Cna, una piccola impresa su tre ha reagito alla crisi con l’innovazione

Una piccola impresa italiana su tre ha reagito alla crisi aggredendola con l’innovazione. Lo rileva l’indagine “Manifattura e MercatiLe Pmi dopo sette anni di crisi, realizzata da Cna Produzione in collaborazione con il Centro Studi Cna su un campione di circa 800 imprese, di cui  il 76 per cento circa fino a dieci addetti e il restante 24 per cento fino a 20.

Tra il 2008 e il 2014, la crisi ha avuto l’effetto di uno tsunami sull’economia e sulle imprese italiane. Tra il 2008 e il 2012 (il dato Istat disponibile più recente) questo tsunami ha spazzato via quasi 72mila imprese. L’impatto della crisi è stato asimmetrico: a pagarne il prezzo più alto l’edilizia e il manifatturiero, che ha lasciato sul terreno il 7,5 per cento delle imprese e visto ridursi il proprio valore aggiunto del 17,5 per cento.

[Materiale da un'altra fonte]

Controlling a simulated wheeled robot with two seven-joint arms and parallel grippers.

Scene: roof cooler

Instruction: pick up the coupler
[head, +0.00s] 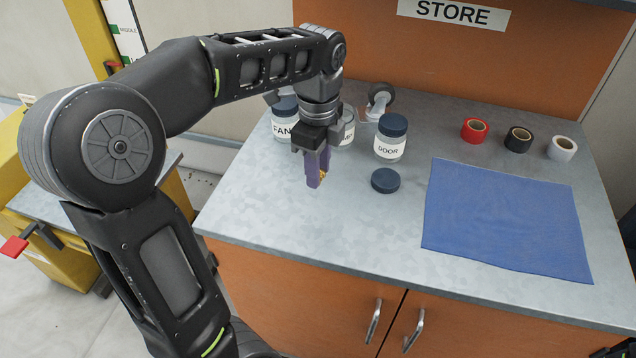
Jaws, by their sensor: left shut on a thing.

Se per il 51 per cento delle imprese coinvolte nell’indagine della Cna la crisi ha interrotto un ciclo espansivo, per 27 imprese su cento si è “limitata” ad aggravare una situazione già difficile. Queste ultime sono, in genere, di taglia piccola, non esportano, non hanno seguito la strada della collaborazione tra imprese e in precedenza erano state messe in ginocchio dall’accelerazione del processo di globalizzazione. Per converso, sul 14 per cento delle imprese la drammatica congiuntura non ha avuto effetti significativi e, in sette casi su cento, ha addirittura generato nuove opportunità: sono imprese relativamente più grandi, che esportano e che hanno scelto la via dell’aggregazione più della media del campione.

Ma come hanno reagito alla crisi le micro e piccole imprese manifatturiere italiane? Il 67 per cento ha giocato, o è stato costretto a giocare, in difesa: oltre il 50 per cento ha ridotto i costi di produzione, sacrificando gli investimenti, e poco meno del 17 per cento ha cercato di salvaguardare la capacità produttive. Ma un terzo del campione ha preso di petto la congiuntura introducendo nuovi processi di produzione (10,5 per cento delle imprese) oppure offrendo prodotti e servizi originali (22,5 per cento).

La distinzione tra imprese che hanno giocato all’attacco, o in difesa, fa emergere il ruolo degli investimenti quale strumento per superare la crisi. Dall’indagine si nota, infatti, che solo due imprese “difensivistiche” su cento hanno trovato nuove opportunità negli anni della crisi contro il 18 per cento raggiunto tra le imprese che hanno innovato.

L’indagine fa emergere strategie profondamente diverse anche sull’approccio al mercato: il 61 per cento delle imprese interpellate si è posto come imperativo il “primo non prenderle”, caratteristico, per rimanere alla metafora calcistica, del “catenaccio all’italiana”. Le altre, invece, hanno scelto il contropiede: il 25,8 per cento ha puntato all’acquisizione di nuovi clienti e il 13,2 per cento è entrato addirittura in nuovi mercati.

Nonostante i buoni risultati, solitamente, dalle imprese che appartengono a reti o consorzi, solo il 17,5 della platea ne fa parte. Perché? Le risposte sono variegate: il 43,8 per cento “non ha mai trovato i partner ideali”, il 38,8 per cento “non ne ha bisogno”, l’11,2 per cento è convinto che “la collaborazione formale comporta più vincoli che vantaggi” e il 6,2 per cento non vuole “condividere con altri le conoscenze maturate in anni di attività”.

A recessione finita (ma a ripresa ancora gracile) quali sono, infine,i fattori negativi da rimuovere per aumentare la capacità competitiva delle imprese? In cima ai “desiderata” compare la diminuzione del carico fiscale, sulle imprese e sul lavoro. La semplificazione amministrativa segue a distanza. Quindi, nell’ordine, il sostegno agli investimenti nella innovazione, la tutela dei marchi nella valorizzazione del Made in Italy, la disponibilità di credito, la presenza di personale qualificato, gli incentivi al consumo, aiuti alla creazione e/o al consolidamento delle reti d’impresa.